Colombia es un país que no ha tenido un gran proyecto conjunto como nación, y
por eso a la hora de las verdades cada uno tira para su costal. En una carta al
general Belisario Porras, Victoriano Lorenzo menciona “las intrigas de ciertos
personajes que anteponen sus intereses mezquinos a los principios de la causa
rebelde” (p. 110). Orduz “no tenía ninguna duda de que los gestos de galantería
entre los generales [que se carteaban con gran pompa en medio de la batalla]

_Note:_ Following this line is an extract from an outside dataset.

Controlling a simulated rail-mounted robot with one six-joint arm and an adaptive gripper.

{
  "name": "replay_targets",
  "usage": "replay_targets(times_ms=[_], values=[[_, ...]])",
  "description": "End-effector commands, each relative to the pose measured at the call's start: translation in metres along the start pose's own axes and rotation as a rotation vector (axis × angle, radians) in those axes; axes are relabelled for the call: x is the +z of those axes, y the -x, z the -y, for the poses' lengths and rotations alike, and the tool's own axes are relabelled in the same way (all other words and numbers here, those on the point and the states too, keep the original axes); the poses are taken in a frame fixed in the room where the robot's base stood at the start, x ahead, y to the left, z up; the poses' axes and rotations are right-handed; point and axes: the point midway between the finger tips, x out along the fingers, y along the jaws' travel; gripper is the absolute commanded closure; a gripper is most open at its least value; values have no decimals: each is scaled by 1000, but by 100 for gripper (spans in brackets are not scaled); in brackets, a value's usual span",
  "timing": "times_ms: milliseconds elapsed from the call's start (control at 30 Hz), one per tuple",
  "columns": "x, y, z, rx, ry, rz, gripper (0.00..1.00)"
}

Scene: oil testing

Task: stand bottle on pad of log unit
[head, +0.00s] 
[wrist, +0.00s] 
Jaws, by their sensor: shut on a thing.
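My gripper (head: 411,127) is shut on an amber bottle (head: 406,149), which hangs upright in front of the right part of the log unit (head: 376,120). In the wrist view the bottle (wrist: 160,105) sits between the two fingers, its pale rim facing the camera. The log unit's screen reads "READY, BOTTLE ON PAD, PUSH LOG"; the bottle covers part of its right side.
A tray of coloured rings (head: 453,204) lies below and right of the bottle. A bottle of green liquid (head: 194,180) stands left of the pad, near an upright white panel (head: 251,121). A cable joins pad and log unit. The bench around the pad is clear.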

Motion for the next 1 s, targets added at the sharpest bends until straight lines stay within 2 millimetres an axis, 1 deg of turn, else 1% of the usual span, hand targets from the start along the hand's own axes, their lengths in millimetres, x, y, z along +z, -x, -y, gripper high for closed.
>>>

encubrían el contubernio de los miembros de una oligarquía cuyos miembros
guerreaban en público y se abrazaban en privado antes de repartirse el botín”
(p. 170).
En últimas, Colombia no perdió Panamá porque el gobierno
central haya salido derrotado en la guerra con el ejército insurgente liberal,
o con los gringos. La perdió por su falta de carácter: “Me alegra que se haya
perdido Panamá” escribe Orduz hacia el final de su carta, “y me alegra que no
nos hayan indemnizado de manera proporcional al perjuicio recibido. A ver si
así aprendemos de una vez a valorar lo que somos y lo que tenemos. Nos
merecemos ese castigo por ser tan retóricos, por cobardes, por no haber estado
a la altura de las circunstancias cuando el país más lo necesitaba, por ser tan
brutos. En suma, por ser tan colombianos” (p. 221).
Viendo el manejo político y militar que se le ha dado al
conflicto con las guerrillas, tanto entonces como ahora, los compromisos que se
van asumiendo —y que sucesivamente se van desacatando—, viendo la torpeza con
que el centro ve a la periferia y las reacciones de uno y otra frente a esta situación, es posible afirmar que cualquier parecido de esta novela con la actualidad no es mera
casualidad, es que no conocemos la historia nacional. Y ya sabemos lo que pasa
después.
Rafael Baena, La
guerra perdida del indio Lorenzo, Bogotá Alfaguara, 2015.